Cutting Costs in Call Center: How Smart Is That?
Reading about cost cutting measures all over the internet and business magazines may mislead you. Not every industry would allow provisions for cutting down by chopping manpower. A case in point is the call center industry. Handing out pink slips to BPO agents won’t help you cut down on costs. In fact, it can increase your expenditures, not to mention a thousand other complications cropping up before you finish calculation how much money you had intended to save! For an answering service industry, you have to think differently about your manpower. I am not saying that streamlining the workforce is a bad idea. You can make your team snap with agility. Here’s what can go wrong if you cut down on your business process outsourcing staff indiscriminately.
The sniping of call center employees affects the customer care services directly. Less BPO agents on the inbound call center team would mean that there are less people to take calls. The residual agents would have a tough time dealing with the call volume. Customers would be made to wait on calls for ages! Customers would be rushed through calls because the line would be beeping with a dozen calls in waiting. The call center services agents would find it difficult to get thorough with the calls. They will look for easier ways to deal with the callers so that they can meet their daily targets.
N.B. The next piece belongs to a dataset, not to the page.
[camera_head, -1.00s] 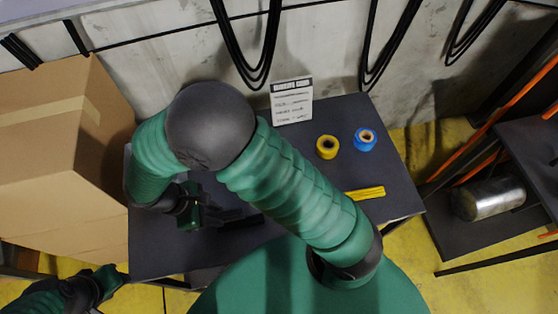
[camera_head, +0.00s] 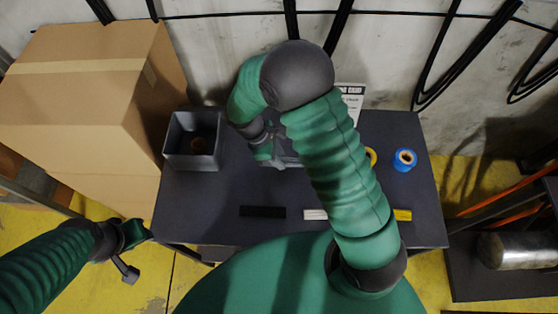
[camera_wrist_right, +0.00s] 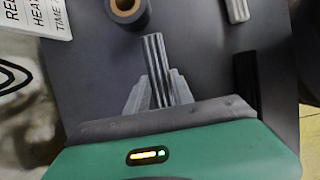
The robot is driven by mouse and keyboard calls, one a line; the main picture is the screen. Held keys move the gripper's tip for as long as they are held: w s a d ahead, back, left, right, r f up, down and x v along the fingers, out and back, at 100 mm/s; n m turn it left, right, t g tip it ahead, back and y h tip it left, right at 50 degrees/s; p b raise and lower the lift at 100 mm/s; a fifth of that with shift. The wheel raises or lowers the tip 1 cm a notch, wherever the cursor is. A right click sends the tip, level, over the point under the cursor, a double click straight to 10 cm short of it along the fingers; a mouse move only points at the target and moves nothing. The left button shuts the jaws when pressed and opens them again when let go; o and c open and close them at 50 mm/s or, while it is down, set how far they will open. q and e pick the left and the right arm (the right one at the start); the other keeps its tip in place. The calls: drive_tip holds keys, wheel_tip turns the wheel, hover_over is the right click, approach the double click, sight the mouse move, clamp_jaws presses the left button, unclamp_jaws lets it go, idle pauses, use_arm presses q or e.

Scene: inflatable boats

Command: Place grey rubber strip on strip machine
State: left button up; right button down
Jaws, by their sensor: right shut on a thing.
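My right gripper (camera_wrist_right: 155,92) is shut on a ribbed grey rubber strip (camera_wrist_right: 154,52), which sticks out past the fingertips over the dark table. In the head view the right gripper (camera_head: 284,160) is above the left-middle of the table, partly hidden by my own arm. My left gripper (camera_head: 130,250) hangs off the table's left front corner; its jaws are too small to read. I cannot make out a strip machine for certain in either view.
The dark table (camera_head: 205,205) bears a grey open box (camera_head: 178,160) with a roll inside, a black strip (camera_head: 262,211), a white strip (camera_head: 315,214), a yellow strip (camera_head: 402,214) and a blue roll (camera_head: 404,160). A dark roll (camera_wrist_right: 128,12) lies beyond the held strip. A cardboard box (camera_head: 85,90) stands left.

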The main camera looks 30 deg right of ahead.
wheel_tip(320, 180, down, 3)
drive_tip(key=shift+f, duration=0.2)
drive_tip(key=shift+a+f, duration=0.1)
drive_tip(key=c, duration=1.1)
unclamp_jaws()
Customers will definitely not like it when they are being pushed to end the call. This will reflect poorly on the sales chart as well. As for the customers, they will probably give in to telemarketing pulls from your rivals.
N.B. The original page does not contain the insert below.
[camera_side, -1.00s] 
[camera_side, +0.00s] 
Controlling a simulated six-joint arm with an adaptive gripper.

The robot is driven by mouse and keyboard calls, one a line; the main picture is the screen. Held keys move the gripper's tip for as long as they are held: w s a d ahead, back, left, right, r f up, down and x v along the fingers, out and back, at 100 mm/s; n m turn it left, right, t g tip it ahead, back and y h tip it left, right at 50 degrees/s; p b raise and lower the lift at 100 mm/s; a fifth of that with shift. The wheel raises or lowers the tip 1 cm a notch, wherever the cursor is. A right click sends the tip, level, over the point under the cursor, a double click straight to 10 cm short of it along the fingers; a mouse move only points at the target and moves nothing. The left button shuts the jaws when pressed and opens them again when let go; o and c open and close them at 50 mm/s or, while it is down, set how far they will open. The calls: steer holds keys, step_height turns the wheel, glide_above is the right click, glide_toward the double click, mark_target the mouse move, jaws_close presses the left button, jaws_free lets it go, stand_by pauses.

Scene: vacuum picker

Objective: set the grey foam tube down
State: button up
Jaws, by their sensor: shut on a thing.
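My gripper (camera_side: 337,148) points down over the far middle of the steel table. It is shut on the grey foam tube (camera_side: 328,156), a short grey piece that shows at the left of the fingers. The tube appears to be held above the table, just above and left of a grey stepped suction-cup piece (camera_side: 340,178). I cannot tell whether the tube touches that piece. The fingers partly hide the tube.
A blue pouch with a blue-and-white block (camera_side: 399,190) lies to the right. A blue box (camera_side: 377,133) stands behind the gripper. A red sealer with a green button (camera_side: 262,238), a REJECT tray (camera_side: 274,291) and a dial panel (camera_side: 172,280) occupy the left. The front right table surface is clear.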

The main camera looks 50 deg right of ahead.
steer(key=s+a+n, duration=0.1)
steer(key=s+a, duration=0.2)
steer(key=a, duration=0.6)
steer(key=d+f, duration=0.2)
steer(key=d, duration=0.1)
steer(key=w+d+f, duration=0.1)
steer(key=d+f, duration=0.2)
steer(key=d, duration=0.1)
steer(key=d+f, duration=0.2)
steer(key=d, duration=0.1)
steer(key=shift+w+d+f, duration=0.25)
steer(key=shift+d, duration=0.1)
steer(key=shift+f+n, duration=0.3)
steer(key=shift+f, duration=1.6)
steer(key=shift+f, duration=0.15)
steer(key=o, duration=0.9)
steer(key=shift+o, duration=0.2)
From the perspective of the call center agent, this will be a nightmare! With less people to handle calls, they will be in great deal of hurry. The breathing time between calls would come down to a pathetic few seconds. The BPO agents will feel the stress and that would affect their performance. Nothing makes it more difficult for telemarketing agents than dealing with calls when they are least disposed towards it. A large call volume is a pain anyway. With lesser manpower to deal with it, the situation could get from bad to worse. Burnout will be a certainty. Such a great deal of pressure will put off the inbound call center agents in a way that leads to higher attrition. A trained call center services agent quitting midway through the project is real bad news!
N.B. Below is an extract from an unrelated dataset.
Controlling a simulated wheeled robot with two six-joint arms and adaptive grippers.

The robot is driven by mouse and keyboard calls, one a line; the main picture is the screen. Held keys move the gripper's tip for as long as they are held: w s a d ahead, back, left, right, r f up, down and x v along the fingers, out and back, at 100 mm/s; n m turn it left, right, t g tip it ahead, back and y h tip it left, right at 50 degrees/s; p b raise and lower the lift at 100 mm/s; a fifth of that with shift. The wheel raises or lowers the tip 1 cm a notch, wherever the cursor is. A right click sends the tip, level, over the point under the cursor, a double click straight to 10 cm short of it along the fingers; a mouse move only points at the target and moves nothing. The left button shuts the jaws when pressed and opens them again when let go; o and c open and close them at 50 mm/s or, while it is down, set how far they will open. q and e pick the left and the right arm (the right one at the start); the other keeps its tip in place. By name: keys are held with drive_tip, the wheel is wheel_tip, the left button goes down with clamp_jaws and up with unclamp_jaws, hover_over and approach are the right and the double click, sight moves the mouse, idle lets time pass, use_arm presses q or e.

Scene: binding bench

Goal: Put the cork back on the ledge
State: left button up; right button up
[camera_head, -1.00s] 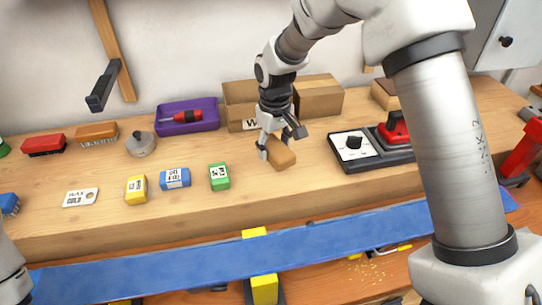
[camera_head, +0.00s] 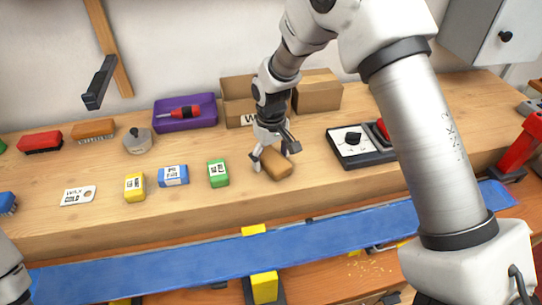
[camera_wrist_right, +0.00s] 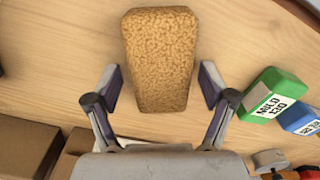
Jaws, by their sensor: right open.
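The cork (camera_head: 277,165) is a tan, speckled block. It lies flat on the wooden ledge (camera_head: 318,180) near its front edge, to the right of the green block. My right gripper (camera_head: 274,156) is just over the cork from behind, with a finger on each side. In the right wrist view the cork (camera_wrist_right: 160,60) lies between and beyond the open fingers (camera_wrist_right: 162,86), with a visible gap on both sides. The left gripper is out of frame; only a bit of my left arm shows at the left edge.
On the ledge stand a green block (camera_head: 218,174), a blue block (camera_head: 173,176), a yellow block (camera_head: 134,187) and a purple tray (camera_head: 184,122). Cardboard boxes (camera_head: 317,94) are behind the gripper, and a black-edged device (camera_head: 352,141) is to the right. A blue ski-like board (camera_head: 180,265) runs in front.

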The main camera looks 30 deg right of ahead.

Let’s come to the perspective of the call center management/employers now. Yes, you will save on the salaries that you pay to BPO agents that you want to chop off. But consider this: wouldn’t your telecom prices shoot up when the inbound call center agents spend more time on each call? Suppose you are paying for the incoming calls by making the numbers toll free. Then you have more expenditure on your ledger. Other than the costs that you couldn’t control, your telemarketing services dip badly in quality because of a long hold time and plenty of abandoned calls. So all for cost cutting, what say?